A gripping new documentary exploring the infamous texting suicide case that shocked the world includes a never heard before police interview with the teenager at the centre of the crime, Michelle Carter.
The story of Carter, who was 17 at the time of the death of Conrad Roy, shone a global spotlight on the justice system that wasn't prepared for one of the first cases of its kind. In a nutshell, the question was: Can you really kill someone over text message?
The prosecution believed Carter did exactly that to her long-distance boyfriend, who was 18, reports News.com.au.
Carter was sentenced to 15 months in jail in 2017 for her role in Mr Roy's death, but the judge allowed her to remain free while she appealed in state court.
Massachusetts' highest court upheld her conviction in February this year, saying her actions caused Mr Roy's death.
In dozens of text messages revealed during her sensational trial, Carter pushed Mr Roy, who had mental health issues, to end his life and chastised him when he hesitated.
Documentary director Erin Lee Car, who made the two-part series titled I Love You, Now Die: The Commonwealth vs. Michelle Carter for HBO, discussed why the case fascinated people all over the world.
"Number one: Michelle was a pretty, privileged white woman who seemed to be saying and doing pretty terrible things. So often the perpetrators are male in these high-profile cases," Carr said.
"It was pretty unique in that the female girlfriend, or friend, was the perpetrator.
"Second of all, it was precedent-setting. Can you text somebody and convince them to 'kill themselves', and are you legally responsible for it? The motive seemed pretty unclear."

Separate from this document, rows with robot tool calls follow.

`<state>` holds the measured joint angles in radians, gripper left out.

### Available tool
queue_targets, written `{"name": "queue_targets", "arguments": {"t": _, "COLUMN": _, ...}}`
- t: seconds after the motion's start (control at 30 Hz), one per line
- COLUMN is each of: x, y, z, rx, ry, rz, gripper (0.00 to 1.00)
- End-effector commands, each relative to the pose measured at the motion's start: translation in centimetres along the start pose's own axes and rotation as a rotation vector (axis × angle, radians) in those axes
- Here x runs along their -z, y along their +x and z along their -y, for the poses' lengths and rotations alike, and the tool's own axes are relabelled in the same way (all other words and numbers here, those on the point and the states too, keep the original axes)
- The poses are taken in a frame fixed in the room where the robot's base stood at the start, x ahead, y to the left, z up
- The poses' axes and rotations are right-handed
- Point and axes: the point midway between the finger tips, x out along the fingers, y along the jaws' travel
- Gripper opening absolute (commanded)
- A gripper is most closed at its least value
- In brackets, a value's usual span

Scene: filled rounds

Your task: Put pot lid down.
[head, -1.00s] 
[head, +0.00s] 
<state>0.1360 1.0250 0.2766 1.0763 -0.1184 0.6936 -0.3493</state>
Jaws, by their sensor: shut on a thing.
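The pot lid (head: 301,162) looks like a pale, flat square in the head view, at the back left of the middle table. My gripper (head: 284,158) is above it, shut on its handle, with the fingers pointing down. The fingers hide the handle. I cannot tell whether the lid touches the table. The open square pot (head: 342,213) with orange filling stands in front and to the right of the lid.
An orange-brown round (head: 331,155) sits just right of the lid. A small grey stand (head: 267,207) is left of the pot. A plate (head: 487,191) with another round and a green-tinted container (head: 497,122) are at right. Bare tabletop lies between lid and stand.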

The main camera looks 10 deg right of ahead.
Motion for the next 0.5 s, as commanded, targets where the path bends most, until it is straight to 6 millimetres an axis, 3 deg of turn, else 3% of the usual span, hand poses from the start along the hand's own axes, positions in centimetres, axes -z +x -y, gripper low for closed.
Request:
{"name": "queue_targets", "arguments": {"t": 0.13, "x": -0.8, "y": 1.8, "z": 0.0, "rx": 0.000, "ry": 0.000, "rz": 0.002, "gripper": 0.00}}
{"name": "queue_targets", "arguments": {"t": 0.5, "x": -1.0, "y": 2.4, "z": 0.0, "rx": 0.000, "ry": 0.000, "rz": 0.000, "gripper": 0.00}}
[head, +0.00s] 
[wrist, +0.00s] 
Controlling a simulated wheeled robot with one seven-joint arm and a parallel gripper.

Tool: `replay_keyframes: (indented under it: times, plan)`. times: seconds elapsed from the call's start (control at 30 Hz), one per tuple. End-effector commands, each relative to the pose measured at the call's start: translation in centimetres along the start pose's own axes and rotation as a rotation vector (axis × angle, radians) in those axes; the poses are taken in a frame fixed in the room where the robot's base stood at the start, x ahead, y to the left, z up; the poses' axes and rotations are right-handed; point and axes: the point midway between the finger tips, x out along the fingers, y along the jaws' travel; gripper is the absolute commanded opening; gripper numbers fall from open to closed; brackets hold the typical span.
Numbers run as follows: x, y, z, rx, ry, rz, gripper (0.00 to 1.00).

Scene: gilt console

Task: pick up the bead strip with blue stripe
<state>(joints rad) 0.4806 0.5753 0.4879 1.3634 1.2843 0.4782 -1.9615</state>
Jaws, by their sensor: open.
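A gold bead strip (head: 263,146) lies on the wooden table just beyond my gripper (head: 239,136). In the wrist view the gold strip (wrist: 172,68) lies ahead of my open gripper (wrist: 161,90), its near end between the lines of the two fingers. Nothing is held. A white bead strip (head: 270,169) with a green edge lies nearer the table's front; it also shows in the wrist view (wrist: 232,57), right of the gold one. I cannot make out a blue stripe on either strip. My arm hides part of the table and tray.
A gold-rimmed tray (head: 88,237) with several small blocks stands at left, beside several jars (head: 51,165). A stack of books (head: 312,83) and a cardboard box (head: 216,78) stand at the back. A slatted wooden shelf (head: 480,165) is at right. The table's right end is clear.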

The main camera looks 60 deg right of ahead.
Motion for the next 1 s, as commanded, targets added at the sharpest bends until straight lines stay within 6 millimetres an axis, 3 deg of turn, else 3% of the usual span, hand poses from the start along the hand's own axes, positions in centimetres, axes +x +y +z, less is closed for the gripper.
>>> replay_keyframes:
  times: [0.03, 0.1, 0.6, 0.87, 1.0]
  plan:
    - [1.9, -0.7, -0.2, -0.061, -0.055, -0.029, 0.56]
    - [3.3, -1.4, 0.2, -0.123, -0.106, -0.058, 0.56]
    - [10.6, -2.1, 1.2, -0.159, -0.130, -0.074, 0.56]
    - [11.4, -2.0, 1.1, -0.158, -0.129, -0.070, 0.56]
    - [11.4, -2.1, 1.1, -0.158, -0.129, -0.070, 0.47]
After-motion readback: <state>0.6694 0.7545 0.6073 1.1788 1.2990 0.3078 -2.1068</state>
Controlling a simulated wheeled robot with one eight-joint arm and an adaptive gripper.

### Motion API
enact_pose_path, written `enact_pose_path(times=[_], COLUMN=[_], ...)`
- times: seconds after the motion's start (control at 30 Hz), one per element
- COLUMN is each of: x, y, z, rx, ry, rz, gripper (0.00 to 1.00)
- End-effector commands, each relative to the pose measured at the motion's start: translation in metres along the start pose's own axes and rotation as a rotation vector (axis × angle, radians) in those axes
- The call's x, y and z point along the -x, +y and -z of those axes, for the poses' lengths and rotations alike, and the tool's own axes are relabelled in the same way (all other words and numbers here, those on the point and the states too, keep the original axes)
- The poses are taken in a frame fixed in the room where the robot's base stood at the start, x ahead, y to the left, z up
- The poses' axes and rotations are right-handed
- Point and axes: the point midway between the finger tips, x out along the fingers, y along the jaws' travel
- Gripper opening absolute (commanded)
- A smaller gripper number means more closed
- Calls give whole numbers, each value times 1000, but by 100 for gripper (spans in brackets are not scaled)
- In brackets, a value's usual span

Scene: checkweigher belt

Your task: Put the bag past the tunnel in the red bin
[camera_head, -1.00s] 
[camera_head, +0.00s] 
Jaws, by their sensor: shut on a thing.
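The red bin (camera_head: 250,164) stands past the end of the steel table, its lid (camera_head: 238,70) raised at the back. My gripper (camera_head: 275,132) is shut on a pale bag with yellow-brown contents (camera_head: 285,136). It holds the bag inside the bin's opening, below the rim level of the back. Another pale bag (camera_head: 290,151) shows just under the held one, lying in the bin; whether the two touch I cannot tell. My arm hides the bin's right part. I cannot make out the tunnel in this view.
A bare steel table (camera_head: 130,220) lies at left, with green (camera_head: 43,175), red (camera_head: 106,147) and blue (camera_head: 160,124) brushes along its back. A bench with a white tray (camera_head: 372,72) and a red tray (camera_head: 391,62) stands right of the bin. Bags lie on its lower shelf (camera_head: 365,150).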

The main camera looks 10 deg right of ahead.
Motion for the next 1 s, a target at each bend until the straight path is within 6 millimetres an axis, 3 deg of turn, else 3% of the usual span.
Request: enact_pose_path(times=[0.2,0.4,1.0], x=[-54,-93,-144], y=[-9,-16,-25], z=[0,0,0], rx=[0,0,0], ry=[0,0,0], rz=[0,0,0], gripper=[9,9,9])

Carr delves into Carter's possible motives in the documentary, which features interviews with detectives, journalists and Mr Roy's family. Carter has never commented publicly on the case, nor have her parents.
Part one will be available to stream on Foxtel from Saturday night, with the second part dropping next Saturday.
COPS DISCOVER CARTER TEXTS
Mr Roy's body was discovered on July 13, 2014 in his truck in a Kmart parking lot in Fairhaven, Massachusetts. He had committed suicide.
"He was never the type of kid to not come home, so I knew that morning that there was something wrong," Lynn Roy, Mr Roy's mother, says in the documentary.
"I felt this rush go through my body that I've never felt in my life, and I feel like he just passed through me. I've never felt that feeling, it was the most chilling feeling.
"I think if I saw him, his body, I don't think I would've left."
On the surface it looked to his family, and police, like a suicide case. Mr Roy left a journal with suicide notes to his family and had been battling with mental health.
That is until the local Fairhaven police looked at his phone.
"I opened the phone and went right to the message part. There was only one thread open and it said Michelle Carter. I had no idea that meant anything," Detective Scott Gordon says.
"When I clicked to open that actual conversation, I quickly realised the texts were disturbing in nature.
"It was just constant encouragement to take his life. Almost demanding he take his life."
Fairhaven police examined approximately 60,000 items from Mr Roy's phone, including texts, calls, Facebook messages and voicemails.
Carter would explore methods with Mr Roy as to how he should kill himself.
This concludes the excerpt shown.